Sketch a graph of the parabola y=x^2+3. On the same graph, plot the point (0,−6). Note there are two tangent lines of y=x2+3 that pass through the point (0,−6).

The tangent line of the parabola y=x^2+3 at the point (a,a^2+3) passes through the point (0,−6) where a>0. The other tangent line that passes through the point (0,−6) occurs at the point (−a,a^2+3).

Find the number a

The slope at any point (x,y) is y'(x) = 2x

So, we want the line

y-(a^2+3) = 2a(x-a)

to pass through (0,-6)
-6-a^2-3 = -2a^2
a^2 - 9 = 0
a = 3

So, the lines tangent to x^2+3 at (3,12) and (-3,12) both pass through (0,-6)

The slopes of the tangent lines are equal to the derivative of the parabola at the points. y ' = 2x, so y'(a) = 2a and y'(-a) = -2a.

You can also use the slope formula m = (y2-y1)/(x2-x1) to find the slopes of the tangent lines. Therefore m = (a^2+3-(-6))/(a-0)=(a^2+9)/a. Setting this equal to 2a, and solving for a, you get a = 3 and a = -3

To find the value of a, we need to set up the equation for the tangent line of the parabola y = x^2 + 3 at the point (a, a^2 + 3).

The equation of a tangent line to a curve can be expressed in the point-slope form: y - y1 = m(x - x1), where (x1, y1) is a point on the curve and m is the slope of the tangent line at that point.

First, we need to find the slope of the tangent line. The derivative of the function y = x^2 + 3 will give us the slope at any point on the parabola.

Taking the derivative of y = x^2 + 3, we get: dy/dx = 2x.

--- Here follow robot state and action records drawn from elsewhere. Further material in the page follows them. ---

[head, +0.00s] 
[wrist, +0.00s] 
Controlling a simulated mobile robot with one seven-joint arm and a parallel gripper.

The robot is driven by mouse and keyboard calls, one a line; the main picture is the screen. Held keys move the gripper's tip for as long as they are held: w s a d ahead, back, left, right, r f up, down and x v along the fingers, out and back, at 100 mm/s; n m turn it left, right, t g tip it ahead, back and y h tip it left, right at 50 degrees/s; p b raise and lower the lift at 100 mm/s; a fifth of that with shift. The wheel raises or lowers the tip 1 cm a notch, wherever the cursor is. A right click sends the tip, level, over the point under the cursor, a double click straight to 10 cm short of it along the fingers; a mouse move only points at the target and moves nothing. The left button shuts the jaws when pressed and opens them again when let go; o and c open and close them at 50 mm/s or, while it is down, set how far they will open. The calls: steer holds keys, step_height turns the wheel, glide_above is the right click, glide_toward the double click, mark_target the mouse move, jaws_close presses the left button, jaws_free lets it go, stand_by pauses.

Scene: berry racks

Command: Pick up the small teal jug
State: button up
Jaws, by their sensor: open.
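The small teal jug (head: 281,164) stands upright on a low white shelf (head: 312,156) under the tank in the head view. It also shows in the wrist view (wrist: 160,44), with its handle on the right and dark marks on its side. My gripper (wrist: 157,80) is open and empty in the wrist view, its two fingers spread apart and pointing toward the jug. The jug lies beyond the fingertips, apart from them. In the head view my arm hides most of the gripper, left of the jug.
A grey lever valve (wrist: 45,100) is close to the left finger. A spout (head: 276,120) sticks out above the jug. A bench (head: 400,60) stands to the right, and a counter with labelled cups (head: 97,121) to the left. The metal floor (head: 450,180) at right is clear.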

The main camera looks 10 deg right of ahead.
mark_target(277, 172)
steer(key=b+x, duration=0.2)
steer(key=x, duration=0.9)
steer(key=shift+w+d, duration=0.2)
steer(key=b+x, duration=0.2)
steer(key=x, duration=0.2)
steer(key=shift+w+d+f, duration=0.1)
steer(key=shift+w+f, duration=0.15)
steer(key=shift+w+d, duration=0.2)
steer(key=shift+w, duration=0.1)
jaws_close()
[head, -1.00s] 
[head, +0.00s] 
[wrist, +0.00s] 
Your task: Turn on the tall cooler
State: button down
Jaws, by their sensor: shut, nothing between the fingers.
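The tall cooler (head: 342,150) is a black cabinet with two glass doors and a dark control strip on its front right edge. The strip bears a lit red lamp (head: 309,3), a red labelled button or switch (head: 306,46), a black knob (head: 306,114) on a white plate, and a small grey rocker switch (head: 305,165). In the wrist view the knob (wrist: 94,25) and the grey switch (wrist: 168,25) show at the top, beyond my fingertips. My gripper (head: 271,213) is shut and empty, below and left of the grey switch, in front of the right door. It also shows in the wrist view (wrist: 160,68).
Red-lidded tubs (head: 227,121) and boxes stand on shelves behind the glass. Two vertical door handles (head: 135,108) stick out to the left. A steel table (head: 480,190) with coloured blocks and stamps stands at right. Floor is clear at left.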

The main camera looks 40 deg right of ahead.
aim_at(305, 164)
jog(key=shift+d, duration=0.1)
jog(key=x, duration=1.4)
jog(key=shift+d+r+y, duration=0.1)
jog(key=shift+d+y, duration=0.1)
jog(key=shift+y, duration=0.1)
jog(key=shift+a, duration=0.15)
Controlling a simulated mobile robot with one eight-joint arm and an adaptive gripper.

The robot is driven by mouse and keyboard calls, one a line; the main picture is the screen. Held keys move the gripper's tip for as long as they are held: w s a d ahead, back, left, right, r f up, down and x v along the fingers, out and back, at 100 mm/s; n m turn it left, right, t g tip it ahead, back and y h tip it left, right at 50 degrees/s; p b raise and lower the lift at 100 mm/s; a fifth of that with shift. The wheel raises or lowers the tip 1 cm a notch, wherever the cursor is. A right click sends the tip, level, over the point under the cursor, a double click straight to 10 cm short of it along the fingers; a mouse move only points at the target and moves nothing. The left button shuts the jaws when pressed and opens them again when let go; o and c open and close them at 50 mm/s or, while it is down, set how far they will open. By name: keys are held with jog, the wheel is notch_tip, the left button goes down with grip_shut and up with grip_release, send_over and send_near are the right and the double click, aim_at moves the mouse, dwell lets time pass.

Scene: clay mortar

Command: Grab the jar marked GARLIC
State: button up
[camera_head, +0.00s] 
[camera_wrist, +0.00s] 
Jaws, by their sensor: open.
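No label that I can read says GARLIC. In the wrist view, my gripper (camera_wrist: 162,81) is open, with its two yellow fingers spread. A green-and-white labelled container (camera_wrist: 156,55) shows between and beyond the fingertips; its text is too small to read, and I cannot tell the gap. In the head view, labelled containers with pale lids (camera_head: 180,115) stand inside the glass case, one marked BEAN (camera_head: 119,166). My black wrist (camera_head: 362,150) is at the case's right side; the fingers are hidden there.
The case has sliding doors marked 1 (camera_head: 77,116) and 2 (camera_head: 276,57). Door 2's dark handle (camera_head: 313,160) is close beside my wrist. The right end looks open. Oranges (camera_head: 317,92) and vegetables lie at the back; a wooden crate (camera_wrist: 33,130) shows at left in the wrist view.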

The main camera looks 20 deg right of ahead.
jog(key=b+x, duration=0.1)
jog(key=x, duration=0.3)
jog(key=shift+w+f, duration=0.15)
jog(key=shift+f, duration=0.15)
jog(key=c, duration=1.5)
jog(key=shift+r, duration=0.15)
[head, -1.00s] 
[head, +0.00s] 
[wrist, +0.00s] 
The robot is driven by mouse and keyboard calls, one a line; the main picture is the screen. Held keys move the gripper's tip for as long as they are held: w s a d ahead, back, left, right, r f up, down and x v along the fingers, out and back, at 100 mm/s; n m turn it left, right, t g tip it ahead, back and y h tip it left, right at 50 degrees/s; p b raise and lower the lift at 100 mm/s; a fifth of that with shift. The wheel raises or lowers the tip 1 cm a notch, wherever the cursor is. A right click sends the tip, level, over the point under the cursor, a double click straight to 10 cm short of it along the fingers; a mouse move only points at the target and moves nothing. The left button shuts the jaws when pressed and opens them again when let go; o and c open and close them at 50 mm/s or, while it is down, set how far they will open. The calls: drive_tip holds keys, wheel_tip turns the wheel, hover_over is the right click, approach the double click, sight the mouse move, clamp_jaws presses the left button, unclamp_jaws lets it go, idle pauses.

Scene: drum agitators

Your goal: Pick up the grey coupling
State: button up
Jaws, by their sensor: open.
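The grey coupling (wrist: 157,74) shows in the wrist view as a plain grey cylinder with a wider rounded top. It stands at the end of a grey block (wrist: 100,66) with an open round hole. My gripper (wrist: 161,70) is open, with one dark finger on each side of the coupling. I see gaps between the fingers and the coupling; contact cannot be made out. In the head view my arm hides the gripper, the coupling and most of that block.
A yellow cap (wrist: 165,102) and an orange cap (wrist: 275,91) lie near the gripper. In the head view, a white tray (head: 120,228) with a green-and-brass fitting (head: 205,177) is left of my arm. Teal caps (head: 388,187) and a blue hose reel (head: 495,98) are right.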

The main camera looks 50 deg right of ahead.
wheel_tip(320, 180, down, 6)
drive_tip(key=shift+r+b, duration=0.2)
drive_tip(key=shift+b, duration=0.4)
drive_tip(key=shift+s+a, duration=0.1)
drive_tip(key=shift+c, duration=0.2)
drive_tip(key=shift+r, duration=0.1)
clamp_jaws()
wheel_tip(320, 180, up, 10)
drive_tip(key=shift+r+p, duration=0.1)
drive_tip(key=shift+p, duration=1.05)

Evaluating the derivative at the point (a, a^2 + 3), we have m = 2a.

Now we can plug in the values of the point (a, a^2 + 3) and the slope 2a into the point-slope form equation to get the equation of the tangent line:

y - (a^2 + 3) = 2a(x - a)

Simplifying this equation, we have:
y = 2ax - 2a^2 + a^2 + 3
y = 2ax - a^2 + 3

Since this tangent line passes through the point (0, -6), we can substitute these coordinates into the equation:

-6 = 2a(0) - a^2 + 3
-6 = -a^2 + 3

Rearranging the equation:
a^2 = 9

Taking the square root of both sides:
a = ±3

Therefore, there are two values of a that satisfy the given conditions: a = 3 and a = -3.